Cezaevi değil fabrika yapın
Evet, gazetecileri tutuklamakla, hapishane yapmakla övünen bir iktidarla karşı karşıyayız. FETÖ’nün 15 Temmuz darbe girişimi öncesi 191 bin 423 olan tutuklu ve hükümlü sayısı, infaz düzenlemeleri ile 50 bin kişinin salıverilmesine rağmen 229 bine ulaştı. Tutuklu ve hükümlülerin sayısında son 5 yıldaki artış ise 97 bini buldu. Tutuklu sayısının 2018 sonu itibarıyla 275 bine çıkacağını öngören Adalet Bakanlığı, 45 yeni cezaevini tamamlamayı planlıyor.
Cezaevleri dolup taşıyor, mahkumlar yerlerde, tuvalet önlerinde yatıyor. AKP iktidarı da çözümü yeni cezaevleri inşaa etmekte buluyor. Daha önce yaptığım açıklamada, “Cezaevi değil fabrika yapın” diye seslenmiştim iktidara. Bir kez daha sesleniyorum.
Her dört gençten biri işsiz
Cezaevleri doldu, taştı. Peki işsizlik azaldı mı? Elbette hayır.
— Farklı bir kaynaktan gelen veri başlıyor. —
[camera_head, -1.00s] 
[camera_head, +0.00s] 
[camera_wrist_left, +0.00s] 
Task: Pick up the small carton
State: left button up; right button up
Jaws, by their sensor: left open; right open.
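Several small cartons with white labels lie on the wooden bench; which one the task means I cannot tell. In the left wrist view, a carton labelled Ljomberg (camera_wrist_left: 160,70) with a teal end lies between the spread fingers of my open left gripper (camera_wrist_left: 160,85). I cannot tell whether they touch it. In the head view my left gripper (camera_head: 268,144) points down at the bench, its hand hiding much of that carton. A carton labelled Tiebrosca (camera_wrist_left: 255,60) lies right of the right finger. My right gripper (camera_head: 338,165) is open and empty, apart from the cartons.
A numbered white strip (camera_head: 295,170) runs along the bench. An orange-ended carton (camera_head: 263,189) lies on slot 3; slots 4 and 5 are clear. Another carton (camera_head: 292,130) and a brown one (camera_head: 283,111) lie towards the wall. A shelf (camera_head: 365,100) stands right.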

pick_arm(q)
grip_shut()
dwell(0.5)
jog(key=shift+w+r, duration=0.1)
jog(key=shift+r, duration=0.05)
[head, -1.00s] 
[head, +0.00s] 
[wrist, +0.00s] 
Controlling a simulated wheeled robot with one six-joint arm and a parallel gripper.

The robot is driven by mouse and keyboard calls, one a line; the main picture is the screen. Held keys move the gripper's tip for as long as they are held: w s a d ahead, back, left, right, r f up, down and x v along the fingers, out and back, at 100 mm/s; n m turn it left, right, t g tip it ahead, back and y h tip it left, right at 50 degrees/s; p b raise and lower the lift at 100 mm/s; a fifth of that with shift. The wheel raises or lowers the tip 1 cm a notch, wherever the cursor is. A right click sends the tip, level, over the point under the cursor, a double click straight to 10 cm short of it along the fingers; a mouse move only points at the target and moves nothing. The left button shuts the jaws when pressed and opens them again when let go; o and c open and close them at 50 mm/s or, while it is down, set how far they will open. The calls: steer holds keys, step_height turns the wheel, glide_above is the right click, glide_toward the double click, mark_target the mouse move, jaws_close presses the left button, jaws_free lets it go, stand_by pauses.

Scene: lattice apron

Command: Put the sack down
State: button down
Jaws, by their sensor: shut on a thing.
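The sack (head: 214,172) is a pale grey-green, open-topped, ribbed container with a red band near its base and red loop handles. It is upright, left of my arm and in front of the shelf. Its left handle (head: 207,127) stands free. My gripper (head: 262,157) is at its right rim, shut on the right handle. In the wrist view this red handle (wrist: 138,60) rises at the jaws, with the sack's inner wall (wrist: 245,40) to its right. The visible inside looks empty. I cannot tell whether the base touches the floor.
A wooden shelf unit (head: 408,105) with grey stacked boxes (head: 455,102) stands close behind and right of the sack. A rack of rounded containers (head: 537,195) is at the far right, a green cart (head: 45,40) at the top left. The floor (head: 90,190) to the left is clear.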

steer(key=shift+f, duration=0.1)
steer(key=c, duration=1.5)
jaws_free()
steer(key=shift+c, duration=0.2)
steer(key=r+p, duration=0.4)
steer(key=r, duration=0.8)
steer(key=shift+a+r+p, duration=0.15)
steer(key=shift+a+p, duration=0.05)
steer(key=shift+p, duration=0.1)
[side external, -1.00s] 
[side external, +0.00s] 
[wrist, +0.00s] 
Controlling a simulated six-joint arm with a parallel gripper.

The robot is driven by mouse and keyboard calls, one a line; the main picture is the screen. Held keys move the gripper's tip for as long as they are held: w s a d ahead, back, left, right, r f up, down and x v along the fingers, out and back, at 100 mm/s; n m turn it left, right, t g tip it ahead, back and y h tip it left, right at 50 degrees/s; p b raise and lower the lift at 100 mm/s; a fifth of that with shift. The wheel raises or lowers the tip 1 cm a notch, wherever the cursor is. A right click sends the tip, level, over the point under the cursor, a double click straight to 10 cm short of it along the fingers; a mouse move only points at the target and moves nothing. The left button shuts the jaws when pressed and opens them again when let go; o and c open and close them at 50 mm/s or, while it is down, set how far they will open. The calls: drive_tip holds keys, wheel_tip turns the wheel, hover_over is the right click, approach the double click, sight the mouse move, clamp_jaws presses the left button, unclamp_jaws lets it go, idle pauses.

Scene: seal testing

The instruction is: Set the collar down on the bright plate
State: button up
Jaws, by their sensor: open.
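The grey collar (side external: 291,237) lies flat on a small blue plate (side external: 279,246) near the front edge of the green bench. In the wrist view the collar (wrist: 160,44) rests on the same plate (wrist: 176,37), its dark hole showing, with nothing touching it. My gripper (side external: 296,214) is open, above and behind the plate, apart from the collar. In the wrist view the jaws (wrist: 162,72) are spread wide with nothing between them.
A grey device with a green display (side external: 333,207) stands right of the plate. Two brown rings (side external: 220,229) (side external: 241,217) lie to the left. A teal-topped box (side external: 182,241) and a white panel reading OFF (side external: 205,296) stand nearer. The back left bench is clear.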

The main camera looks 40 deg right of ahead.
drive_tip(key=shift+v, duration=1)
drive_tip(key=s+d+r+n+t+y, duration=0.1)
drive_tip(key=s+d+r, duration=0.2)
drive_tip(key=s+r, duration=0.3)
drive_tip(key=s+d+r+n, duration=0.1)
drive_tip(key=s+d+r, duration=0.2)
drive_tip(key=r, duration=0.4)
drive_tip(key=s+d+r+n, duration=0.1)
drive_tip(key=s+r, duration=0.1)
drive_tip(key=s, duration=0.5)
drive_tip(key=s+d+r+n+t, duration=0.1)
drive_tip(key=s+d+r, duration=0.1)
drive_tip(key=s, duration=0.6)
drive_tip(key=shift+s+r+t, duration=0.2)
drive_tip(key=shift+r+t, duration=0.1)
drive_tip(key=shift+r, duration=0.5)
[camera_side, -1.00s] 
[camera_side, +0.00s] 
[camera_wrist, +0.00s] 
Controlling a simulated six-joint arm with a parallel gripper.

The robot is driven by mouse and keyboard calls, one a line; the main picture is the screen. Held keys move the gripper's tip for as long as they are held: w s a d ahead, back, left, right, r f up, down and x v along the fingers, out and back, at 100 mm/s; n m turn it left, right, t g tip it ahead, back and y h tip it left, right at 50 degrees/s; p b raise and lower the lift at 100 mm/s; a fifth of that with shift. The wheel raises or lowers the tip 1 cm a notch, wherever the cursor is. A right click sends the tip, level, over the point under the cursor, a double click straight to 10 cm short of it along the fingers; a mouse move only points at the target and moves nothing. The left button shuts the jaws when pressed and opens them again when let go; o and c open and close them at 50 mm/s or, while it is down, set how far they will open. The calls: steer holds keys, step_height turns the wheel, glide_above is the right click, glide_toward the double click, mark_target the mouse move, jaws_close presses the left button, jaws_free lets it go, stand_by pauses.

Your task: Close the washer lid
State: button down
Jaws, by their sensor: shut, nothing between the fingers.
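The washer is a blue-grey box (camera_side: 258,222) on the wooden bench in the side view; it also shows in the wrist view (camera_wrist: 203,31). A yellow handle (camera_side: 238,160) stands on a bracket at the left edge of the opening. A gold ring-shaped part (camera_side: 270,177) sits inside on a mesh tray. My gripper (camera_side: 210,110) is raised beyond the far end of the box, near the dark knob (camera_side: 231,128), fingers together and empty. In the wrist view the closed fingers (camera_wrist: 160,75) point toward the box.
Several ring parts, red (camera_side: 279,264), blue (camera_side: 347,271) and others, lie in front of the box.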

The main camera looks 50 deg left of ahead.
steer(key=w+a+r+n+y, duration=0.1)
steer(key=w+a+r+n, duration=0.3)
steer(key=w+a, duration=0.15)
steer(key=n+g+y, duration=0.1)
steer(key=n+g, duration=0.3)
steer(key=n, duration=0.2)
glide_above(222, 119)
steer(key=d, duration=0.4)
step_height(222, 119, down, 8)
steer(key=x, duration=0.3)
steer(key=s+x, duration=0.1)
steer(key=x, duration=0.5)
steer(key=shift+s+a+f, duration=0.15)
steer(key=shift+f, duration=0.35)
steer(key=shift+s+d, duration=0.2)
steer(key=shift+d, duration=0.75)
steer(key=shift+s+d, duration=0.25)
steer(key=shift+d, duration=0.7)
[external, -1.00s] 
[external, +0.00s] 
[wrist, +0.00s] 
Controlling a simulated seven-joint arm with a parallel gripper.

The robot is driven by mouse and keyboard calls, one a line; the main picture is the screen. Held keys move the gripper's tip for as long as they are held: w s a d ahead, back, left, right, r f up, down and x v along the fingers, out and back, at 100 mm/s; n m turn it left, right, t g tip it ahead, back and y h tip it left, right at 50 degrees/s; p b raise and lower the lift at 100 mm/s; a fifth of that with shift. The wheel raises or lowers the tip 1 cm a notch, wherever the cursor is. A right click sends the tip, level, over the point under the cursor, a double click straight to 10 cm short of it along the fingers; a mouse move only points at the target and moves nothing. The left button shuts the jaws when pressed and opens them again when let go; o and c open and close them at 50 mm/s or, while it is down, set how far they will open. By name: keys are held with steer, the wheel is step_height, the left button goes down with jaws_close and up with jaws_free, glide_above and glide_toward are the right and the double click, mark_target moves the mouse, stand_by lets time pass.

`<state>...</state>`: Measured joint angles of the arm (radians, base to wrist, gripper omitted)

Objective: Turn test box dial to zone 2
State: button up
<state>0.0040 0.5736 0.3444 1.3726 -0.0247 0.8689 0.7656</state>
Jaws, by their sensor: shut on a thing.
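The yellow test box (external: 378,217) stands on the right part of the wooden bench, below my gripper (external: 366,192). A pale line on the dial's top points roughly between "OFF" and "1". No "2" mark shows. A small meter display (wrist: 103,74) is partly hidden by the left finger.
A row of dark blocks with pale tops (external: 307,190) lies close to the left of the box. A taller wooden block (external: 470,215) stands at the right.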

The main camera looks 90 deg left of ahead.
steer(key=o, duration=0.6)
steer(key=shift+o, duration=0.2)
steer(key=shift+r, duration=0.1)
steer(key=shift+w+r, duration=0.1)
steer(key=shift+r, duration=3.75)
Her dört gencimizden biri işsiz. Öyleki; 2000 yılında her 10 işsizden biri bugün ise her 4 işsizden biri üniversite mezunu. Bolca üniversiteler açıldı. Eğitim fakültelerinin, iletişim fakültelerinin sayısı katlanarak arttı. Bu fakülteler her yıl yüzlerce mezun verirken mezunlara iş olanakları yaratılmadı. Atama bekleyen öğretmen sayımız 400 bini geçti. Bu rakam bazı ülkelerin nüfusundan dahi fazla.
Türkiye İstatistik Kurumu (TÜİK) tarafından son açıklanan işsiz sayısı 3 milyon 404 bin kişi. İşsizlik oranı 10.6 olurken genç işsizlik 0,7 puanlık artış ile yüzde 20,6 oldu.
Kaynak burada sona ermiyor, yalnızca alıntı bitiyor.